▸ EXERCISE PROMPT
Write out the material exactly, leaving every picture behind.
"""
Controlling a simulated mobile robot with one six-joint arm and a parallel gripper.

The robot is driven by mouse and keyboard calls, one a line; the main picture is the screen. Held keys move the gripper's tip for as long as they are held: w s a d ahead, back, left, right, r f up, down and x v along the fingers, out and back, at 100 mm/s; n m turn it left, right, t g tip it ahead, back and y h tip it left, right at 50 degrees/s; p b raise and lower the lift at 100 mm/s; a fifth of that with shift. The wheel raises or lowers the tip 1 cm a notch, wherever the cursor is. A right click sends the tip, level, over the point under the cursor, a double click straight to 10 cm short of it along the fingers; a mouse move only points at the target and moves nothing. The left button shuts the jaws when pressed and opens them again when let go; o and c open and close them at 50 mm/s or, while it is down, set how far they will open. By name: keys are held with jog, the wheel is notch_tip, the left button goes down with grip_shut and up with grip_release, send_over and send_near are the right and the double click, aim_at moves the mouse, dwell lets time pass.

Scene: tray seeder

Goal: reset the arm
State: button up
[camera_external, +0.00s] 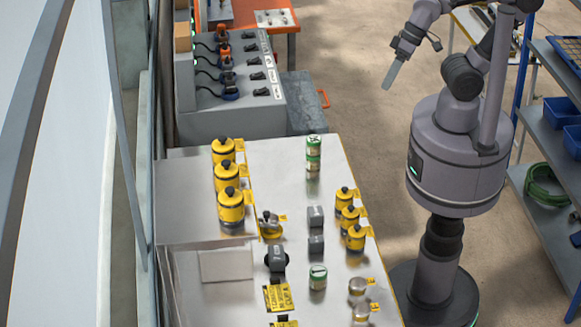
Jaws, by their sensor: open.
"""
▸ ANSWER TO THIS PROBLEM
Controlling a simulated mobile robot with one six-joint arm and a parallel gripper.

The robot is driven by mouse and keyboard calls, one a line; the main picture is the screen. Held keys move the gripper's tip for as long as they are held: w s a d ahead, back, left, right, r f up, down and x v along the fingers, out and back, at 100 mm/s; n m turn it left, right, t g tip it ahead, back and y h tip it left, right at 50 degrees/s; p b raise and lower the lift at 100 mm/s; a fifth of that with shift. The wheel raises or lowers the tip 1 cm a notch, wherever the cursor is. A right click sends the tip, level, over the point under the cursor, a double click straight to 10 cm short of it along the fingers; a mouse move only points at the target and moves nothing. The left button shuts the jaws when pressed and opens them again when let go; o and c open and close them at 50 mm/s or, while it is down, set how far they will open. By name: keys are held with jog, the wheel is notch_tip, the left button goes down with grip_shut and up with grip_release, send_over and send_near are the right and the double click, aim_at moves the mouse, dwell lets time pass.

Scene: tray seeder

Goal: reset the arm
State: button up
[camera_external, +0.00s] 
Jaws, by their sensor: open.

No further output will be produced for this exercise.